[Material provided]:
####

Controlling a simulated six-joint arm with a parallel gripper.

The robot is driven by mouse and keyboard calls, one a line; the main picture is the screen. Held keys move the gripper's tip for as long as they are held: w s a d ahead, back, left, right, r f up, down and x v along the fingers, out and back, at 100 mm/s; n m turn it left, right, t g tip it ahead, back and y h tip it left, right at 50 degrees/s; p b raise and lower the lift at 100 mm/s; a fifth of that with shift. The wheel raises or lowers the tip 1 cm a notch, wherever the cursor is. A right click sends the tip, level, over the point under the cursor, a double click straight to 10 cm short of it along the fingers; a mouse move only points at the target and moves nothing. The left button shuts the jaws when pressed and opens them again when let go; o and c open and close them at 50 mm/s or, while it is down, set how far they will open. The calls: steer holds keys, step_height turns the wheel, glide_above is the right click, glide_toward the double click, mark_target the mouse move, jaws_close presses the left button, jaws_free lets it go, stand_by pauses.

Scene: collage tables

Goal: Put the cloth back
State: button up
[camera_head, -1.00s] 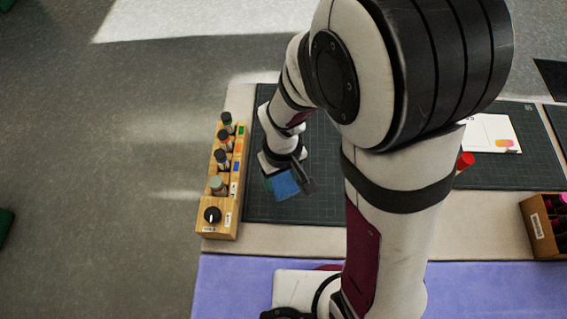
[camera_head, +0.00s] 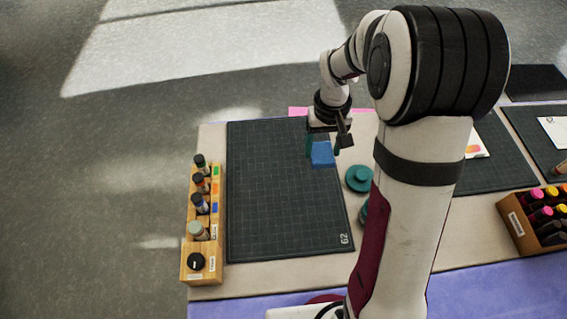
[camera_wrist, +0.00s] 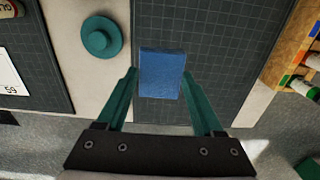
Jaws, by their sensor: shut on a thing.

####

[Your instructions]: Retype, word for word, only the lines from the one containing "The robot is" through the one containing "[camera_wrist, +0.00s]", both included, and leave out any pictures.

[Answer for this exercise]:
The robot is driven by mouse and keyboard calls, one a line; the main picture is the screen. Held keys move the gripper's tip for as long as they are held: w s a d ahead, back, left, right, r f up, down and x v along the fingers, out and back, at 100 mm/s; n m turn it left, right, t g tip it ahead, back and y h tip it left, right at 50 degrees/s; p b raise and lower the lift at 100 mm/s; a fifth of that with shift. The wheel raises or lowers the tip 1 cm a notch, wherever the cursor is. A right click sends the tip, level, over the point under the cursor, a double click straight to 10 cm short of it along the fingers; a mouse move only points at the target and moves nothing. The left button shuts the jaws when pressed and opens them again when let go; o and c open and close them at 50 mm/s or, while it is down, set how far they will open. The calls: steer holds keys, step_height turns the wheel, glide_above is the right click, glide_toward the double click, mark_target the mouse move, jaws_close presses the left button, jaws_free lets it go, stand_by pauses.

Scene: collage tables

Goal: Put the cloth back
State: button up
[camera_head, -1.00s] 
[camera_head, +0.00s] 
[camera_wrist, +0.00s] 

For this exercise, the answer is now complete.